It seems wrong that people advise you to not push the towing limits of your tow vehicle. If the manufacture says it can, then why not.
Experience says otherwise and many things about the manufacturers specifications are not easy to find or understand.
Forget "dry weight" or "unloaded weight". It is a useless specification for planning purposes. Actual weight while towing is what matters. You cannot know actual weight before buying and loading the trailer. Use Maximum Gross Weight of the trailer as the best substitute.
Published tongue weights are fictitious. Manufacturers often calculate them based on an over simplified mathematical formula. Tongue weight on a small trailer may be more than twice the published value.
Both of my small travel trailers came in at more than double the published tongue weight and dealers refused to allow me to weigh the tongue before buying them.
Wind resistance at highway speeds is a major downside to a fixed height travel trailer. The height and width produce high wind resistance regardless of how long it is or how heavy it is.
Your tow vehicle is not designed to run at or near full power for long periods. Even on flat terrain and without a head wind, the engine will be under high strain.
A trailer that folds or collapses will greatly mitigate wind resistance. Rounded front, rear and corners on a TT will help greatly, so a tear drop or molded fiber glass trailer will make a big difference.
The rounded front cap found on many TT's is not a solution.

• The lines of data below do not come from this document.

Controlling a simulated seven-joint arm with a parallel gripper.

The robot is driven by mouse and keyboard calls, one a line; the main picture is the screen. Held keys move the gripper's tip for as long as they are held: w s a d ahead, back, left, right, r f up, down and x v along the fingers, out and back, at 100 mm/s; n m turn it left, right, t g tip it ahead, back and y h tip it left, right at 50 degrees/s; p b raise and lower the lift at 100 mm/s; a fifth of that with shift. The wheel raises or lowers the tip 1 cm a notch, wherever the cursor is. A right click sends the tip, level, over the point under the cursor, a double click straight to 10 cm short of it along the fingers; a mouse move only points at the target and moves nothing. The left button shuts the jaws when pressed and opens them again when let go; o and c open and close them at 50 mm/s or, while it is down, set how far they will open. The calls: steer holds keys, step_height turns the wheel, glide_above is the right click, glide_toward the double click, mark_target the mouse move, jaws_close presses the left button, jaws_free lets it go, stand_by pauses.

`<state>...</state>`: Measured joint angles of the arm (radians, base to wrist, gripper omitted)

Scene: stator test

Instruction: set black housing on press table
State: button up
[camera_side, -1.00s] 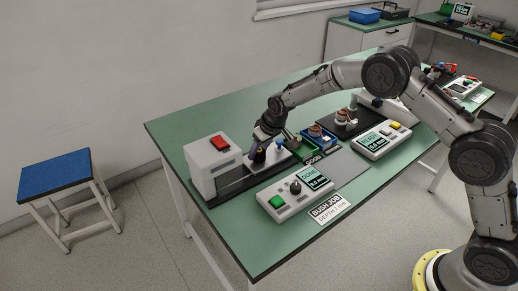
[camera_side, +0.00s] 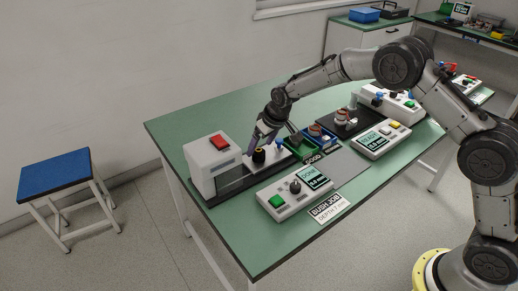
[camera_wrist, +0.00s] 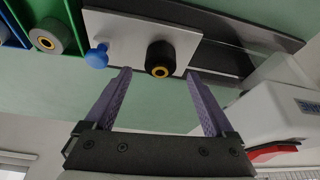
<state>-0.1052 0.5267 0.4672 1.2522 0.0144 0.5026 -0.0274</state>
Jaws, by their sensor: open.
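The black housing (camera_wrist: 160,57), with a yellow ring at its centre, stands on the light plate of the press table (camera_wrist: 125,22), to the right of a blue knob (camera_wrist: 97,56). In the side view the housing (camera_side: 259,155) shows as a small dark cylinder in front of the white press. My gripper (camera_wrist: 162,80) is open and empty. Its two purple fingers are spread apart, with the housing beyond their tips and between them in the wrist view. In the side view my gripper (camera_side: 262,140) is just above and behind the housing.
The white press with a red button (camera_side: 219,142) stands to the left. A control box with a green button (camera_side: 295,194) is in front. A green tray (camera_side: 301,149) and a blue tray (camera_side: 320,136) lie to the right. The table's front left is clear.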

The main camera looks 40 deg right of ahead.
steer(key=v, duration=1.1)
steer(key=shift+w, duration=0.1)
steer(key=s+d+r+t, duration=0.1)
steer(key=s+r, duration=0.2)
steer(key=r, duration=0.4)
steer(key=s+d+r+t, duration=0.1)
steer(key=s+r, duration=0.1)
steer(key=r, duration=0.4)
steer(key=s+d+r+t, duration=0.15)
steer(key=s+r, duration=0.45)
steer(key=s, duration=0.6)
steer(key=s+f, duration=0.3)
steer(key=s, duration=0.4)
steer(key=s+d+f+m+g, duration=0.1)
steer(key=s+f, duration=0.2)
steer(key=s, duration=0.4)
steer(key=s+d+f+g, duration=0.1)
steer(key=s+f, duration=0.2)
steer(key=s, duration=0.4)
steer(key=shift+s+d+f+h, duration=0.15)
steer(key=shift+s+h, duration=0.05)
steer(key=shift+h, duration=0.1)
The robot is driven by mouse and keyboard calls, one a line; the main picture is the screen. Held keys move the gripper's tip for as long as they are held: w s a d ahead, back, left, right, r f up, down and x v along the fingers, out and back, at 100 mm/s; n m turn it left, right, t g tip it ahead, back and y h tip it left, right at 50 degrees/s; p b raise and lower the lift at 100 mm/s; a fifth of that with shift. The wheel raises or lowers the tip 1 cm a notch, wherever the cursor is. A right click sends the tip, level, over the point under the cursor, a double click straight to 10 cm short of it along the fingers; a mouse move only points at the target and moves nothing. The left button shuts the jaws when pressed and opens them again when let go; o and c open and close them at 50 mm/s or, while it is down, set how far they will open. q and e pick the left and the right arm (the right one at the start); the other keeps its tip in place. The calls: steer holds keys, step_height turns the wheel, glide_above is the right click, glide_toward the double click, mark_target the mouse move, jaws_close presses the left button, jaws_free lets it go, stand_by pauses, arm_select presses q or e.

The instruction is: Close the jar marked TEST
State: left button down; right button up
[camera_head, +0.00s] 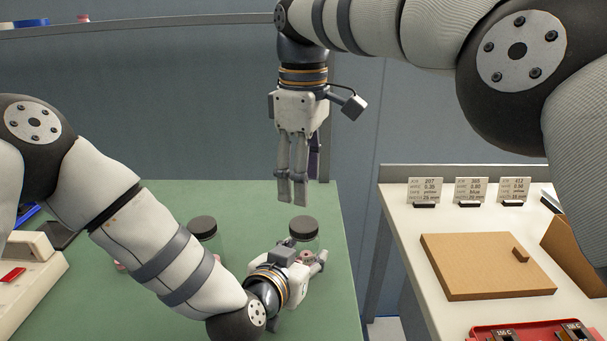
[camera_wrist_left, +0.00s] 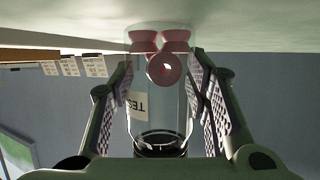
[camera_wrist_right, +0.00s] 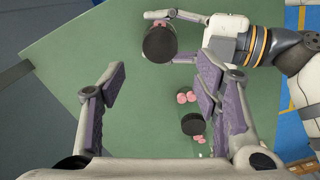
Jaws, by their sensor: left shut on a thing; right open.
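The jar marked TEST (camera_wrist_left: 158,110) is clear glass with pink spools inside. Its label appears upside down in the left wrist view. My left gripper (camera_head: 314,262) is shut around this jar, one finger on each side. A dark round lid (camera_head: 303,227) is on top of the jar in the head view, and it also shows in the right wrist view (camera_wrist_right: 160,43). I cannot tell whether the lid is fully seated. My right gripper (camera_head: 291,203) is open and empty, pointing down above and slightly left of the lid, apart from it.
A second dark-lidded jar (camera_head: 203,228) stands on the green mat (camera_head: 180,195), left of the held jar. A white machine (camera_head: 28,275) is at the left. The right table (camera_head: 400,225) holds label cards, a brown board (camera_head: 485,265) and a red tray (camera_head: 530,328).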

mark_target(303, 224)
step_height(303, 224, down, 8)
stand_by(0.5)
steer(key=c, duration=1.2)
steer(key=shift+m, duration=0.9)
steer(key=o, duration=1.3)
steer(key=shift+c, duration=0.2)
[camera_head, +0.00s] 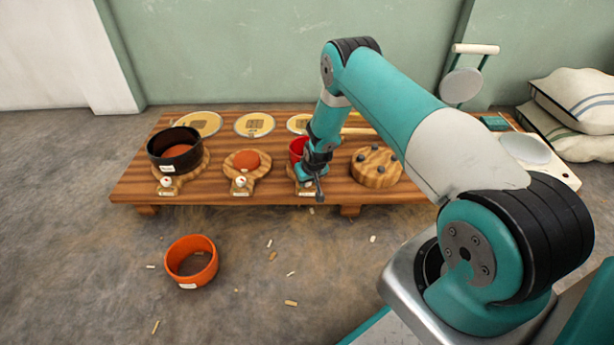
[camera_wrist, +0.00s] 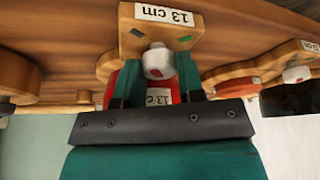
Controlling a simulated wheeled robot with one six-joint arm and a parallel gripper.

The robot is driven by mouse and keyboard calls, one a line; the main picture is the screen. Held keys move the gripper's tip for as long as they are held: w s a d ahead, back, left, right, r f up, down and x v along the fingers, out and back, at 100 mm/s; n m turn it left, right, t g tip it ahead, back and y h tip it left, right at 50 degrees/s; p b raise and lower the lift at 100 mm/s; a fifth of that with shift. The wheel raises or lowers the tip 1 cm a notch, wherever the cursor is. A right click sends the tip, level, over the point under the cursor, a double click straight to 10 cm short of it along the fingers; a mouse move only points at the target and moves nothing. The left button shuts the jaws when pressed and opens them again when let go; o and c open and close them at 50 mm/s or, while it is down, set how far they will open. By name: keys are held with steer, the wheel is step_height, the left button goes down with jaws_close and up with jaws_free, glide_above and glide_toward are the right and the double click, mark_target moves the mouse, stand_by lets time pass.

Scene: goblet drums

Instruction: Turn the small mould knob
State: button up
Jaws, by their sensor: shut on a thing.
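The small mould is a red cup (camera_head: 296,146) on a wooden base, third from the left on the low table. Its knob (camera_wrist: 158,60) is pale with a small red mark, on a wooden block (camera_wrist: 130,38) with a "13 cm" label and green marks. My gripper (camera_head: 312,176) is at the front of this mould. In the wrist view, the teal fingers (camera_wrist: 158,86) stand on either side of the knob and are shut on it. The red cup shows behind them with its own "13 cm" label. The head view hides the knob behind my gripper.
The table (camera_head: 222,190) also holds a black mould (camera_head: 175,158), an orange-topped round base (camera_head: 246,160) and a wooden disc with dark pegs (camera_head: 376,168). Yellow discs (camera_head: 254,124) lie behind. An orange ring (camera_head: 191,262) stands on the floor among scattered chips.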

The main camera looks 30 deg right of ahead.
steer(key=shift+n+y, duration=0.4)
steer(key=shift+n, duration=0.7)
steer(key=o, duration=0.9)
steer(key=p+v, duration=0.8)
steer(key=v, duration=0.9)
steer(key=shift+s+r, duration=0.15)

There are four front corners and four rear corners. (Yes, the rear matters as much as the front.) Rounding one on the front is a small fraction of the turbulence produced. Turbulence loading from each 90 degree corner increase with the square of the speed.
Many possible tow vehicles have a "Maximum Towing Capacity" on a sticker on the driver's door frame. That indeed is the maximum safe towing capacity. Never exceed that for highway driving.
However, it always overstates the capacity. You will never tow under conditions that the specification requires. Absolutely everything you put into or add onto that vehicle subtracts from the specified capacity.
Passengers, luggage, trailer hitch, aftermarket accessories weights all subtract from specified capacity. For small tow vehicles like yours, the "Cargo Capacity" (also specified on the door sticker) is usually the limiting factor.
Subtract the weight of absolutely everything added to the vehicle since it left the factory. (The spec includes 150 pounds for a driver.) What remains is available for trailer tongue weight. Remember published tongue weights are fictitious.
Learn to do the math. It is complicated. It is required for pushing the tow vehicle limits.
I wish you good luck and happy trails ahead!